--- Start Information shown ---
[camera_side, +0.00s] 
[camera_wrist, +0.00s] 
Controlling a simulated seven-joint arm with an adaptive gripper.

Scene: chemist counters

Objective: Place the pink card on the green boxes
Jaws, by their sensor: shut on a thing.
--- End Information shown ---
Extract the complete listing verbatim.

[camera_side, +0.00s] 
[camera_wrist, +0.00s] 
Controlling a simulated seven-joint arm with an adaptive gripper.

Scene: chemist counters

Objective: Place the pink card on the green boxes
Jaws, by their sensor: shut on a thing.

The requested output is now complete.